Task requirements:
Filter the data below for the string "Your" and copy each matching line.

Data to process:
━━━━━━━━━━━━━━━━━━━━━━━━━━━━━━

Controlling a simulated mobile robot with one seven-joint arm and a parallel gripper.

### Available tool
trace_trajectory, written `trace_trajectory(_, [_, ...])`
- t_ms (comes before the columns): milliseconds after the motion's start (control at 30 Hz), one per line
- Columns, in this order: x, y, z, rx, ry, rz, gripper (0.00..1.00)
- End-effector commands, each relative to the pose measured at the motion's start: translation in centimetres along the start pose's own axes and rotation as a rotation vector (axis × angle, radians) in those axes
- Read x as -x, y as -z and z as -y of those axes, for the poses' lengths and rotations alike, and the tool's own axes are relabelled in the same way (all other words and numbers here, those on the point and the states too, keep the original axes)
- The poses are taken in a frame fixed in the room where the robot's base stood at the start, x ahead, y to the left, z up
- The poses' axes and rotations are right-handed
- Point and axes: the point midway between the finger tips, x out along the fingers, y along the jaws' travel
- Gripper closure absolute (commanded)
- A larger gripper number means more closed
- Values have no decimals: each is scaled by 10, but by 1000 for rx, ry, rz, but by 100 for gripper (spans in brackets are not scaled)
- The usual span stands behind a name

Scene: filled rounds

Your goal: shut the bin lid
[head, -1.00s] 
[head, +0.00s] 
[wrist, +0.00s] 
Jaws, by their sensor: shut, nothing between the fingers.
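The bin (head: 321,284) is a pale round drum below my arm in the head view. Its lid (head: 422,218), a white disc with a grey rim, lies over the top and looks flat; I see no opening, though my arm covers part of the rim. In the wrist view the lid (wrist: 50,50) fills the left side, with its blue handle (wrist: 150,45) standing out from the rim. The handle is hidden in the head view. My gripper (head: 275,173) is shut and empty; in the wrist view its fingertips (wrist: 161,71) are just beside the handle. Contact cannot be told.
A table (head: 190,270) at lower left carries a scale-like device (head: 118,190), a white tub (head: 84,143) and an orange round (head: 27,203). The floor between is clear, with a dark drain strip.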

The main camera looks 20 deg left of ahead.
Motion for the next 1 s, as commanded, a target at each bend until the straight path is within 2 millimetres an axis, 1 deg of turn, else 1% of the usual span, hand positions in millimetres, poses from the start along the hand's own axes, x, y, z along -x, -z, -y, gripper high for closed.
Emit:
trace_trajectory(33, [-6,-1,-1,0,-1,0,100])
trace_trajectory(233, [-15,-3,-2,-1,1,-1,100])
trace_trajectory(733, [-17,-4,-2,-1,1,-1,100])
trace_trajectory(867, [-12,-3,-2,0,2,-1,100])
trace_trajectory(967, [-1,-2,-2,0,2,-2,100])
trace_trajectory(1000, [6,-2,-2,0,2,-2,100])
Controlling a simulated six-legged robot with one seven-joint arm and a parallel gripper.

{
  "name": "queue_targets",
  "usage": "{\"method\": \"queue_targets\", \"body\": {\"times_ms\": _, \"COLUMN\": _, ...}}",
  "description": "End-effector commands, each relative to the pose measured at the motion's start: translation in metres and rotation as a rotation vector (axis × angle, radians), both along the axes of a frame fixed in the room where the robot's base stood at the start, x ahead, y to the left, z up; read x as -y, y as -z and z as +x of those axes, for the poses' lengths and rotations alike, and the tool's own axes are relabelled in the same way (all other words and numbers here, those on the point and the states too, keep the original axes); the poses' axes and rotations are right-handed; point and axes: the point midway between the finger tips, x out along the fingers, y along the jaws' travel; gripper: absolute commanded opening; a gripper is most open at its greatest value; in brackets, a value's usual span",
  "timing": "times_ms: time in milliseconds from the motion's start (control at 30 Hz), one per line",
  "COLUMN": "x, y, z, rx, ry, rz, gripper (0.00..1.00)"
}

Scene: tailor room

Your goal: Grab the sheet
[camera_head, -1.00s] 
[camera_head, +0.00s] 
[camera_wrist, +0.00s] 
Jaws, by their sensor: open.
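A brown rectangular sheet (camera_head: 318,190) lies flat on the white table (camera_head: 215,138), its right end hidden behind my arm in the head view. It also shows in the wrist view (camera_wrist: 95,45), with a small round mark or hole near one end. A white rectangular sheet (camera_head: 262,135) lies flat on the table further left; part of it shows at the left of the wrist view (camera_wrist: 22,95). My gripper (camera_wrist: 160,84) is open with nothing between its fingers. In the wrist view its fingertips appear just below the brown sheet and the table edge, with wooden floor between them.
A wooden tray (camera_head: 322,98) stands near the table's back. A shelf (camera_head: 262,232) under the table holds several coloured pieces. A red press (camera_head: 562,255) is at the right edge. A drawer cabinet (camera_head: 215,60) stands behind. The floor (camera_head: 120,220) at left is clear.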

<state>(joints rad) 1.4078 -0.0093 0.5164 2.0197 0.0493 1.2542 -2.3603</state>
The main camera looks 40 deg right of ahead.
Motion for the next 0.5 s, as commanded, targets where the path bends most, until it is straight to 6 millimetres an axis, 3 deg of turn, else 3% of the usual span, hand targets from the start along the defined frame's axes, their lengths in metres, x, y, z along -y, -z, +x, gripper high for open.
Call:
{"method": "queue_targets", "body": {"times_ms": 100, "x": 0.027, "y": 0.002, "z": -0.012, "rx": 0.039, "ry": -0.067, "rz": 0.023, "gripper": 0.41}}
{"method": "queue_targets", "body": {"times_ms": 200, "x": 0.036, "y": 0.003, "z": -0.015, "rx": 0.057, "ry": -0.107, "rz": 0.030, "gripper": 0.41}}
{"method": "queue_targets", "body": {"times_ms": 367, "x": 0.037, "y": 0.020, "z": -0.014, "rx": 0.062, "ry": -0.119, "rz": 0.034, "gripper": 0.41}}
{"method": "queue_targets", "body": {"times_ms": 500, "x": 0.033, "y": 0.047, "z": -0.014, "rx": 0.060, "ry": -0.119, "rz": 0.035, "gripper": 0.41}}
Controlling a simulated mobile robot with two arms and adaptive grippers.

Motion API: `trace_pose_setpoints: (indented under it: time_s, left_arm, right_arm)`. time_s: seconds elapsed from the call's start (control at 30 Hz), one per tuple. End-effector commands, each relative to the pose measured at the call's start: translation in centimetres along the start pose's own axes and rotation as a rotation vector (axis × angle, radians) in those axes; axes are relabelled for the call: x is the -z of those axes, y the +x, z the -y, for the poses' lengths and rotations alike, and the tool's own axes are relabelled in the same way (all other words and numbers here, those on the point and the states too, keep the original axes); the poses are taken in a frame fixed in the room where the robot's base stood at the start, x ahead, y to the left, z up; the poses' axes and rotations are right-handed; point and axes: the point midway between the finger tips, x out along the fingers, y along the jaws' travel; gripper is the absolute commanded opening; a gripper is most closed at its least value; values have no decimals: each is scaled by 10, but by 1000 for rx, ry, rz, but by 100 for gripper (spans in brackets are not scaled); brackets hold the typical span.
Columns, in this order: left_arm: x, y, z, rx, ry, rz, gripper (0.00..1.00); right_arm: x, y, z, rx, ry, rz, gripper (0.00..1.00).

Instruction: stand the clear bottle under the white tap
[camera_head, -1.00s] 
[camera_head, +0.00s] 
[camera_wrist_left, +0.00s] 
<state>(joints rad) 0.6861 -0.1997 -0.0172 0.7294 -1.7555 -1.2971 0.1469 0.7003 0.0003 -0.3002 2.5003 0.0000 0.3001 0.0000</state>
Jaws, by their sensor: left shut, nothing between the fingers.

━━━━━━━━━━━━━━━━━━━━━━━━━━━━━━

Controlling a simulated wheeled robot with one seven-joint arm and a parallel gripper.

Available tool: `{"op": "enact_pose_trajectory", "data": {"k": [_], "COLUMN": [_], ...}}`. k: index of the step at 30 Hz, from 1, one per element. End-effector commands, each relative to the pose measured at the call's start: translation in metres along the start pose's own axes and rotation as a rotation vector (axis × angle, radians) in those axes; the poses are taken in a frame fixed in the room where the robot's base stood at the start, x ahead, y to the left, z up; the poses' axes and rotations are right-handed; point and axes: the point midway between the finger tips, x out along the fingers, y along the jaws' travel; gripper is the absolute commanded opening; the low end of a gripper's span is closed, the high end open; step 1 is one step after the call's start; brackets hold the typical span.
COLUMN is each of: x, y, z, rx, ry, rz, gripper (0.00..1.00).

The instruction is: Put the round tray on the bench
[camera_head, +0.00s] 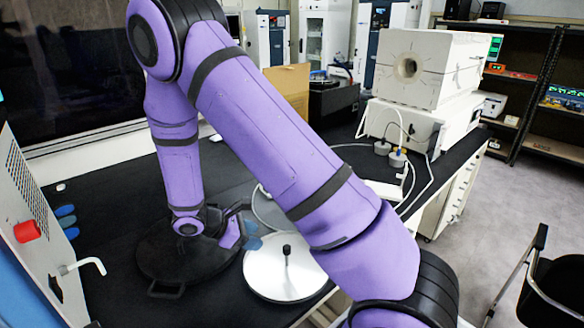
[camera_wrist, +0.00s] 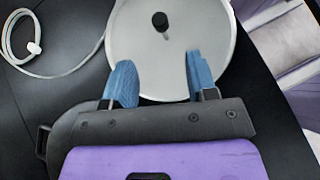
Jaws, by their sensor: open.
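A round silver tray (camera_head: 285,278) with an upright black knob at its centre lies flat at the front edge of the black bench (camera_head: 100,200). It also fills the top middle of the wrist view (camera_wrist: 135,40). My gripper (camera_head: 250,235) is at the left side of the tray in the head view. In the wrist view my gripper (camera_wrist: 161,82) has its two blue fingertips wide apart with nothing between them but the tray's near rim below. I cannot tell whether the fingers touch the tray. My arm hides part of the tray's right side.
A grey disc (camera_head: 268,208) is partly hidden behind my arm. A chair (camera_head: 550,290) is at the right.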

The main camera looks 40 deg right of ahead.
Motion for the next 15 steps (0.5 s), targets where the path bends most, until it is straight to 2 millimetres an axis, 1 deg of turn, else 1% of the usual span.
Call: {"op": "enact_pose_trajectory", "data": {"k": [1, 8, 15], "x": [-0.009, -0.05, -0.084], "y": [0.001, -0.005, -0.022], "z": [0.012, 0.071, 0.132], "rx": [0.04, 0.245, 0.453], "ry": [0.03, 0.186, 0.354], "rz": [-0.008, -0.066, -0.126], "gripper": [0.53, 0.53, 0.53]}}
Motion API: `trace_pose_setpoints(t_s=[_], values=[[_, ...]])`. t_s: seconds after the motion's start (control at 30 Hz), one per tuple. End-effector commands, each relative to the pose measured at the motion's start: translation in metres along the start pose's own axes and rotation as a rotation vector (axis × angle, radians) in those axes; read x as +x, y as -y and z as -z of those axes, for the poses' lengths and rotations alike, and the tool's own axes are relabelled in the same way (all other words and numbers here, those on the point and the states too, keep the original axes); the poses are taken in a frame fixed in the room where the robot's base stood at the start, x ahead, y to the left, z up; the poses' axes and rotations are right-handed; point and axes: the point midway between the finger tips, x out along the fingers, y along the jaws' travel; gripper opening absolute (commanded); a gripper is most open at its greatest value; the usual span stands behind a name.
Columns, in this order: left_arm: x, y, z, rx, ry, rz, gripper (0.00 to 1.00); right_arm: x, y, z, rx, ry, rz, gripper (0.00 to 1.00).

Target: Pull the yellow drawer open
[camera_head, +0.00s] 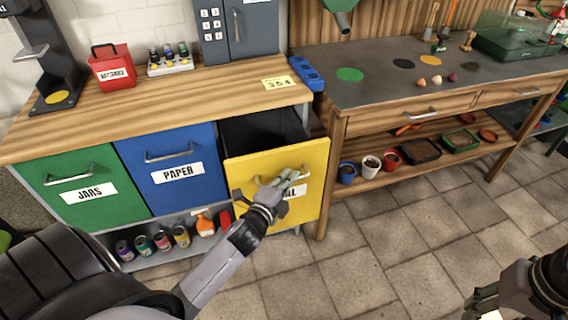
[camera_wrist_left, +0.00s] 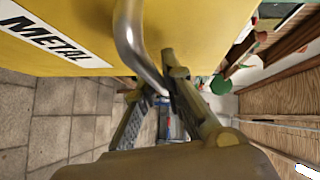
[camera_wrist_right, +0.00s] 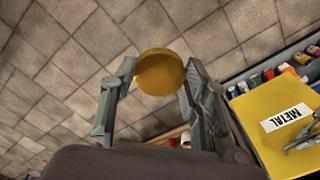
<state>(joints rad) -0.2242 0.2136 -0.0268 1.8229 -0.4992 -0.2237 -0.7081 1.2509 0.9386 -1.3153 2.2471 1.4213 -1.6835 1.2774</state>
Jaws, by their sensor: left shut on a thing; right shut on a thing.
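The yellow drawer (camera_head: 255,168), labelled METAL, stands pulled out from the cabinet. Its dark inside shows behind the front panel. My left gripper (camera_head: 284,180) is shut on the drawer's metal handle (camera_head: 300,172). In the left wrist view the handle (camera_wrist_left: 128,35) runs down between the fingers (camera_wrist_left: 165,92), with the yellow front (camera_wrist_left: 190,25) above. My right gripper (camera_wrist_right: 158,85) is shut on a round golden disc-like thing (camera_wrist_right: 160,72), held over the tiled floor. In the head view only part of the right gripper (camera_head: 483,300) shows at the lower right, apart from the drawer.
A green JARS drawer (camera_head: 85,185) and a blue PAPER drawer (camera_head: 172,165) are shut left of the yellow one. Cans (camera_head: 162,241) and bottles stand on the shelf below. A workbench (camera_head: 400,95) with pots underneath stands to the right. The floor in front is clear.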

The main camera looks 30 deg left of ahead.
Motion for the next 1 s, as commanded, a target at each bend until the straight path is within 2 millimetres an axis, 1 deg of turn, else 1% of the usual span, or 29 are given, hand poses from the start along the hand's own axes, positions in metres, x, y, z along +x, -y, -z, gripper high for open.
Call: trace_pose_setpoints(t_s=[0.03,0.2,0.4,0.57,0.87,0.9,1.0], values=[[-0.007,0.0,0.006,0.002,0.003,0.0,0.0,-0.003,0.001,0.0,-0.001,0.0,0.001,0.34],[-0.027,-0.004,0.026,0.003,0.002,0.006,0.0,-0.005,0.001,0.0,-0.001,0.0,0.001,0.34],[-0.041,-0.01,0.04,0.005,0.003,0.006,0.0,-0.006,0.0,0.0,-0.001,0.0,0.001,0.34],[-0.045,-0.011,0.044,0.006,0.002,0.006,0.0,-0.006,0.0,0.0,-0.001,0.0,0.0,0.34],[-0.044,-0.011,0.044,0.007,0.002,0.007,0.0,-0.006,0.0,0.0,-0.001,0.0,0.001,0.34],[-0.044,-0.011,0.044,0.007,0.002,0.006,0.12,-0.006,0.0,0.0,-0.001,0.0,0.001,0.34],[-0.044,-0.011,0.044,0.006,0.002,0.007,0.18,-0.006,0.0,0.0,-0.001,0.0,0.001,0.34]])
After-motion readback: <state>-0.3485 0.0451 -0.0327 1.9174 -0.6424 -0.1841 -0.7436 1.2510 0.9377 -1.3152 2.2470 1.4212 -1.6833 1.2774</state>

━━━━━━━━━━━━━━━━━━━━━━━━━━━━━━

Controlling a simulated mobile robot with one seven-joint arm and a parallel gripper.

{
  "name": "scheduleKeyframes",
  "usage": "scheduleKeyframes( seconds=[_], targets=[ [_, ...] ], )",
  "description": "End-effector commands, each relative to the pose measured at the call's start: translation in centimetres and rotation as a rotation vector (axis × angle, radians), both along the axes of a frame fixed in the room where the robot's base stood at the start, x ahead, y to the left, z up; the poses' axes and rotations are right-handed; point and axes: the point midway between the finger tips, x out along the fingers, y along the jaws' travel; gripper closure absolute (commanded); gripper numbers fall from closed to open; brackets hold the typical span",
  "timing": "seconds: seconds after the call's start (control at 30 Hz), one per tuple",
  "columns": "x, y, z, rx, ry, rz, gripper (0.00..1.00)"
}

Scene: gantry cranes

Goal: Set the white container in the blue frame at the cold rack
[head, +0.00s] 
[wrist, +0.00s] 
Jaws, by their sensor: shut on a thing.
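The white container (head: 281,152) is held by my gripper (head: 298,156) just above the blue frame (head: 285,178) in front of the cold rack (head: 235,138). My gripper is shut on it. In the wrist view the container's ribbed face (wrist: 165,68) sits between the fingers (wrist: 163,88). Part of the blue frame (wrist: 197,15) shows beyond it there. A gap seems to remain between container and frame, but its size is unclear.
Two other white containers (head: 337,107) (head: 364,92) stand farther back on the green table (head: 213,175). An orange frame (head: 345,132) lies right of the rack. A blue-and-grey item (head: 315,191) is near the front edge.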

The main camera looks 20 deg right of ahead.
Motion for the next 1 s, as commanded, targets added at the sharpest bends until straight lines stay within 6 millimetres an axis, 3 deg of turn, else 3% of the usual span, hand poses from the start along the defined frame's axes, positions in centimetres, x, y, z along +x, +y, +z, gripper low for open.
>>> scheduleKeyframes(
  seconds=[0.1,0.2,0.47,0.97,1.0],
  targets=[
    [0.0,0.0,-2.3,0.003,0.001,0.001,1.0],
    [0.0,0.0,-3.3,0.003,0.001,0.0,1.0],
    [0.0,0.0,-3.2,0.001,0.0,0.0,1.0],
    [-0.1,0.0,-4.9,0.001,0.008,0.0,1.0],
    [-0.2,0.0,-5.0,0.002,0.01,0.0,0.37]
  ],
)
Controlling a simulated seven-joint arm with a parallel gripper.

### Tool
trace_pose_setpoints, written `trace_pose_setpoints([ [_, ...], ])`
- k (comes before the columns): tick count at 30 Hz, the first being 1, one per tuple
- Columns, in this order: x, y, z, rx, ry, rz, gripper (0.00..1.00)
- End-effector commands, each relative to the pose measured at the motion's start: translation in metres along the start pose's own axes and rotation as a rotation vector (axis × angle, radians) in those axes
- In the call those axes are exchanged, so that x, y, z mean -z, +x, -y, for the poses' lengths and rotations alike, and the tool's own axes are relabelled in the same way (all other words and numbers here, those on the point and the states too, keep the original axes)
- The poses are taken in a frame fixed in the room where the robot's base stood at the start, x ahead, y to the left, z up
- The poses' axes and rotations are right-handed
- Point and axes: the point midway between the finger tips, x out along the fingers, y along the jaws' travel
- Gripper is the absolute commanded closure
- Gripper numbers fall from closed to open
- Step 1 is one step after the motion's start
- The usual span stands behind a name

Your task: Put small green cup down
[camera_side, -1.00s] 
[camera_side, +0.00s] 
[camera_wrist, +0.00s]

━━━━━━━━━━━━━━━━━━━━━━━━━━━━━━

Answer to this task:
Your goal: shut the bin lid
Your goal: Grab the sheet
Your task: Put small green cup down

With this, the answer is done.